A Vietnamese lawyer and dissident blogger detained by authorities has started a hunger strike, RFA reports:
Le Quoc Quan began refusing food on Sunday, three days after he was arrested on his way to drop off his children at school in the Vietnamese capital Hanoi, according to a priest with the Vietnamese Redemptorist Church in Ho Chi Minh city.
“Dr. Le Quoc Quan began the hunger strike three days after being arrested by police,” priest Dinh Huu Thoai told RFA’s Vietnamese service.
“His wife Hien said the chief of the detention center had announced that Dr. Quan cannot receive any food sent by relatives nor eat in the prison because he started the hunger strike [nearly] a week ago,” he said.
Quan is being held incommunicado in Hoa Lo Prison No. 1. and neither his lawyer nor his family have been able to visit him to date, according to a statement by the International Federation for Human Rights (FIDH) and the World Organisation Against Torture (OMCT), which joined other rights groups in condemning his arrest.

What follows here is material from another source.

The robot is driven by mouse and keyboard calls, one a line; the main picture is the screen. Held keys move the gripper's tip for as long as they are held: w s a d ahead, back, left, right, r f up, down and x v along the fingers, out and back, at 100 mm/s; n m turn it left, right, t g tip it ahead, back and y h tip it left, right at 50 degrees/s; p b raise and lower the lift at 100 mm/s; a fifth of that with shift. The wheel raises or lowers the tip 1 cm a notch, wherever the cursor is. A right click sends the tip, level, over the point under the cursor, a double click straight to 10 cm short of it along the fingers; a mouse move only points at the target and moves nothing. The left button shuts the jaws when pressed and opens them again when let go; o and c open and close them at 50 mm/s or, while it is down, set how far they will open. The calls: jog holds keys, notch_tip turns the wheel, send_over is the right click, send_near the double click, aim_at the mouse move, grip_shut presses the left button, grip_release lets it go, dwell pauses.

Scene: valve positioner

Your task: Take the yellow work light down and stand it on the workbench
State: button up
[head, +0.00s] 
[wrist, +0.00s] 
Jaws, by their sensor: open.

By arresting one of Vietnam’s best-known dissidents and bloggers, the authorities are “raising the stakes in the Communist-run nation’s crackdown on Internet criticism of its one-party rule and potentially worsening the country’s relations with the United States and other important trading partners,” one observer suggests.

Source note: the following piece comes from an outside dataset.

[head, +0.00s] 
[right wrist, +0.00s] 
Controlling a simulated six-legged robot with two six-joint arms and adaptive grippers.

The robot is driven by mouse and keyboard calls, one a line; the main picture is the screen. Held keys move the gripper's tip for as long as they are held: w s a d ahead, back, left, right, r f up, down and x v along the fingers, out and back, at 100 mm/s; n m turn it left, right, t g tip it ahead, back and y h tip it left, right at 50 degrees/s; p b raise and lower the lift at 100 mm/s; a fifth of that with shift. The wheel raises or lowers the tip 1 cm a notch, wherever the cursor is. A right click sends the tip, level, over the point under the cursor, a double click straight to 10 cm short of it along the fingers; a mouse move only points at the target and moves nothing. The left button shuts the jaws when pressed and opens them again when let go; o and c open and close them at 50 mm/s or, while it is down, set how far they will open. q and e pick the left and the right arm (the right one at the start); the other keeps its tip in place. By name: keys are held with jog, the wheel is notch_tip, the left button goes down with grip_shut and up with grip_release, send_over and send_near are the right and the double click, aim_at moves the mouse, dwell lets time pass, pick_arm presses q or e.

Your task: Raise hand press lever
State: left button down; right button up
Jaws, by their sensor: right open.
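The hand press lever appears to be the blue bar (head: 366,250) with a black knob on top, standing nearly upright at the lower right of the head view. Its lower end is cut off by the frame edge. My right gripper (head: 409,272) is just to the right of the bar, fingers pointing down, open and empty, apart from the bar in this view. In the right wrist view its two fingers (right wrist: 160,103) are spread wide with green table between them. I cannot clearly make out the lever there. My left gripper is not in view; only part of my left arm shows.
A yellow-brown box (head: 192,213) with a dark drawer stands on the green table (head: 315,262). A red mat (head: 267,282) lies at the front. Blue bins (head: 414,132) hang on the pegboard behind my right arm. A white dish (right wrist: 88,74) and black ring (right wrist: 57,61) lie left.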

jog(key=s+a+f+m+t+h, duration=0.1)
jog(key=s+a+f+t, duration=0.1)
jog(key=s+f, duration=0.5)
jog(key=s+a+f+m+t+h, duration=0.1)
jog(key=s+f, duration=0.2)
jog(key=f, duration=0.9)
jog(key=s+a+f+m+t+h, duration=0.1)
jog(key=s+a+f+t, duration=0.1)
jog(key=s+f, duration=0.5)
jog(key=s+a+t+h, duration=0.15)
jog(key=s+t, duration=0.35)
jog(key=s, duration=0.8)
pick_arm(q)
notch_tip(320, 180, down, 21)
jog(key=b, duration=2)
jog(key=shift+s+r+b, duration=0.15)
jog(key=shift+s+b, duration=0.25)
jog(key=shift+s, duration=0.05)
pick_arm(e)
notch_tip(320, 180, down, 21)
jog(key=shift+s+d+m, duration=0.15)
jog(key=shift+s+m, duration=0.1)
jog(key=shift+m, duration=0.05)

Quan’s arrest is the latest step in a “political vendetta” waged by Vietnamese authorities, said Phil Robertson, deputy director for Asia at Human Rights Watch.
“[They] have been pursuing a political vendetta against Le Quoc Quan for several years, and now we see a tax evasion charge coming out of nowhere, just as in the Dieu Cay case previously,” Robertson told RFA.
Quan was previously arrested in 2007 for three months on his return from a five-month Reagan-Fascell fellowship at the National Endowment for Democracy, the Washington-based democracy assistance group.